Firstly, we formulate the Helmholtz transmission problem in three dimensions and recall the appropriate fundamental theory used by the relaxed local multi-trace formulation, which is our method of choice to solve the problem. The relaxed local multi-trace formulation is then devised for general problem settings, that is we consider a finite number of domains, each with its own wave number, together with transmission conditions to enforce continuity of the solution across boundaries of the domains.

Afterwards, we introduce the reader to fast boundary element method which is used to approximate the corresponding full matrices. To this end, we resort to using the algebraic version of the adaptive cross approximation technique and discuss its advantages and also its insufficiencies. We propose an improved adaptive cross approximation algorithm which aims to solve the discussed issues and we demonstrate its superiority on a variety of interior Hemlholtz problems.

Furthermore, we introduce a method of workload assignment for distributed parallel matrix assembly and matrix-vector product and argue its optimality with respect to the number of degrees of freedom required by each processing unit.

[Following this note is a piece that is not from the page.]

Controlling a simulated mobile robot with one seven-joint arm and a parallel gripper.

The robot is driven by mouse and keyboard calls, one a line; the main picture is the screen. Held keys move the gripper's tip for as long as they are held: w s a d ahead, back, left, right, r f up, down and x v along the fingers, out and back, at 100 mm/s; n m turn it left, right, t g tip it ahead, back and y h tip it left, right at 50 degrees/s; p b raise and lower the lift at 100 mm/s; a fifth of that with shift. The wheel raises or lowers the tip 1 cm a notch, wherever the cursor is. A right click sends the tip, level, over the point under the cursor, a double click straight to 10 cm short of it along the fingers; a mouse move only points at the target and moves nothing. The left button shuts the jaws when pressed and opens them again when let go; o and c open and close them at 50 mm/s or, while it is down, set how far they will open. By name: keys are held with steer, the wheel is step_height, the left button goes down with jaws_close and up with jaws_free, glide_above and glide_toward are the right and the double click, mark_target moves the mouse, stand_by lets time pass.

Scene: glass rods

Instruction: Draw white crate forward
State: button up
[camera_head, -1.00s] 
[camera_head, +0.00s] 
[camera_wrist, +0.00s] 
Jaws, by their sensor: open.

Finally, we provide the results of numerical experiments which analyze the effects a block representation has on parallel efficiency of matrix assembly and matrix-vector product. In relation to the relaxed local multi-trace formulation, we argue that additional division of processing power might be required and formulate the appropriate algorithms. In the end, we offer the results of parallel experiments on a selection of Helmholtz transmission problems both with and without junction (cross) points and measure how the number of GMRES iterations is affected by the relaxation parameter of the relaxed local multi-trace formulation.